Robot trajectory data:
........
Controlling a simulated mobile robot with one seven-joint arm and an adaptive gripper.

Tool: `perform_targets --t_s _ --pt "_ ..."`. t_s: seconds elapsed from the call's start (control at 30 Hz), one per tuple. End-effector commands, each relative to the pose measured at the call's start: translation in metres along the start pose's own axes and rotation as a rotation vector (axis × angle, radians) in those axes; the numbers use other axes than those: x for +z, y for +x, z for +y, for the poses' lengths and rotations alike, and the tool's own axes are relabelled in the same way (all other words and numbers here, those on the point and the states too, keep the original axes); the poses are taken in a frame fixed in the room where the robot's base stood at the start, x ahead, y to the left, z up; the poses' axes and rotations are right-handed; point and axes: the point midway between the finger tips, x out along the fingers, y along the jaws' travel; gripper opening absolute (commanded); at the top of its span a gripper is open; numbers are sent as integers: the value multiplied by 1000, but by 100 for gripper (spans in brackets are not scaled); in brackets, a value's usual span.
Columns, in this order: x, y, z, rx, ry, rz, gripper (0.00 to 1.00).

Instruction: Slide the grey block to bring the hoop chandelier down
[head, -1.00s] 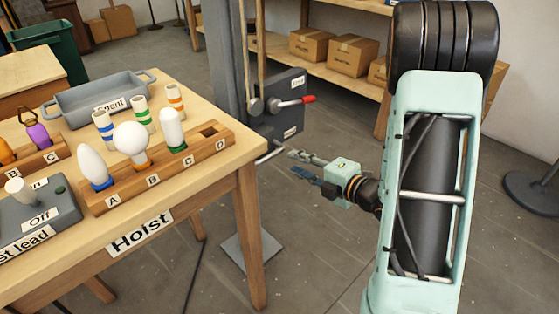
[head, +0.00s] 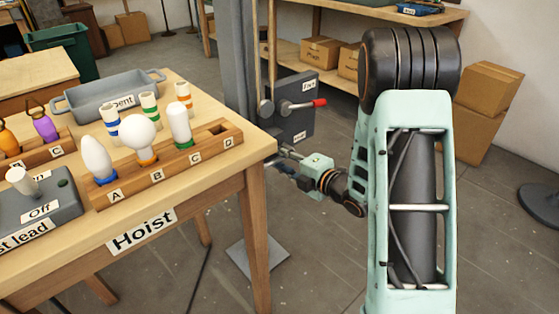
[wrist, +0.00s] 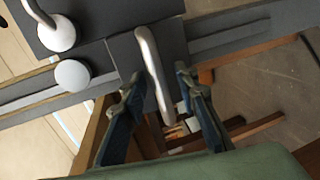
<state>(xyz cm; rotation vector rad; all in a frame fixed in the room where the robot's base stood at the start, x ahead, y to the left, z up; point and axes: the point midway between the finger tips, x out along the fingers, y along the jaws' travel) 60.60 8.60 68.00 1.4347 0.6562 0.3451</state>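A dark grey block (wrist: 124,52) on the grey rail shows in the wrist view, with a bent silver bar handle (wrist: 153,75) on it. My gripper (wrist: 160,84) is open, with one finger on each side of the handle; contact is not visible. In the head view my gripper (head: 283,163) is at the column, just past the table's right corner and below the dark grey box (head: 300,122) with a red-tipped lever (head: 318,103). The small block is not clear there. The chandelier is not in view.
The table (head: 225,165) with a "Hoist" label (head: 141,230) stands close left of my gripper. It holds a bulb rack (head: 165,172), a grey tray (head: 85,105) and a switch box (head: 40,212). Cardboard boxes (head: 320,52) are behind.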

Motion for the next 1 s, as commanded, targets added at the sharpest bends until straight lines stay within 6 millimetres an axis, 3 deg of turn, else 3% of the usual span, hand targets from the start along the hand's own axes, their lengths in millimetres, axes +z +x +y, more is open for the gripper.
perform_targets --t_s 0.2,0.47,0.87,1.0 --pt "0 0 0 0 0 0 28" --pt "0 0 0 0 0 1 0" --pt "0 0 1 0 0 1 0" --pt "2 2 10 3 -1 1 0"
........
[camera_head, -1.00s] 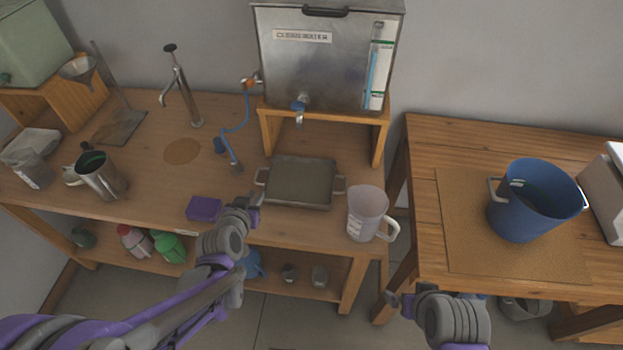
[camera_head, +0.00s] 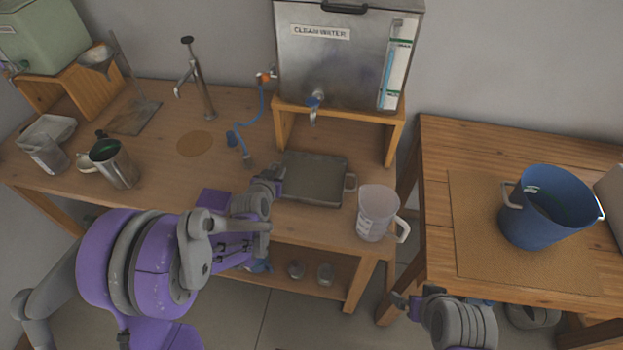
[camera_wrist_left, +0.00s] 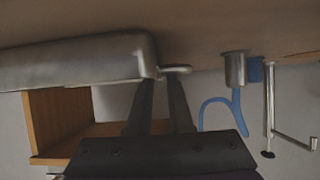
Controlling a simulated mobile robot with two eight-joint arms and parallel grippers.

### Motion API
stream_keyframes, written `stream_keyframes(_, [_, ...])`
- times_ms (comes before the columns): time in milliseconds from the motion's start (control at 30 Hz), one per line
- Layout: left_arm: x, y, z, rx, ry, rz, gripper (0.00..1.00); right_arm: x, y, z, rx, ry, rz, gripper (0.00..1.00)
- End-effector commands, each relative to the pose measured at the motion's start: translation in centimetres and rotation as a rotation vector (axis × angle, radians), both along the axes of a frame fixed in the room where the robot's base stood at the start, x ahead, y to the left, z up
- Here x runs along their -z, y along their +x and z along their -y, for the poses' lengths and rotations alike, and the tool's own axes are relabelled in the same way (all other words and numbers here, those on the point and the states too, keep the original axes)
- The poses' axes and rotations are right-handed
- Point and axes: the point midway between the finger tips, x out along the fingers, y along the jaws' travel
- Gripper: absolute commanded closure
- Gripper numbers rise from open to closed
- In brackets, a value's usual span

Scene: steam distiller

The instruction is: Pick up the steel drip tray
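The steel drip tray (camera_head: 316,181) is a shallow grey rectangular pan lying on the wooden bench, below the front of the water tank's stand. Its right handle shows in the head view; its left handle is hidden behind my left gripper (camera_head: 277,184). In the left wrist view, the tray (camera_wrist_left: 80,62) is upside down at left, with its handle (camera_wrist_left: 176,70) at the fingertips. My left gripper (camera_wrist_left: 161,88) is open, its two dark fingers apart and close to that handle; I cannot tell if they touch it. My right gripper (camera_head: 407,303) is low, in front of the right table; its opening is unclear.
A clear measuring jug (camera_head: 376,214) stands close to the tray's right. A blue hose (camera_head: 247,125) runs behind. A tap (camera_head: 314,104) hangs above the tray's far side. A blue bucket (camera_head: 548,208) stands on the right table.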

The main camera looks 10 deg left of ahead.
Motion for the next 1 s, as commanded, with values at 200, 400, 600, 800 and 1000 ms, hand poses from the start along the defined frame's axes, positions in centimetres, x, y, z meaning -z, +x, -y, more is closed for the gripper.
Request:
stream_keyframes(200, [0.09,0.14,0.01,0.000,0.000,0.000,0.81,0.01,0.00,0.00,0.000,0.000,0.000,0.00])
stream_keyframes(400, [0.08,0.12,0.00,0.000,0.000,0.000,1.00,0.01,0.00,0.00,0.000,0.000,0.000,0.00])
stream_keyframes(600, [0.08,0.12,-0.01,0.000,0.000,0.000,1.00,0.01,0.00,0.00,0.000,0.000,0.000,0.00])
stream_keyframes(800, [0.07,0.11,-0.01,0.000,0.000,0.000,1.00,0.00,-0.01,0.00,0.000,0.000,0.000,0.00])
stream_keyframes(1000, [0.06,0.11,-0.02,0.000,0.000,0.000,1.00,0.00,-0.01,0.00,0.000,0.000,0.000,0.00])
........
§ **Task description**
Only the count is needed: the number of lines in the data that include the word "those".

§ **Complete response**
2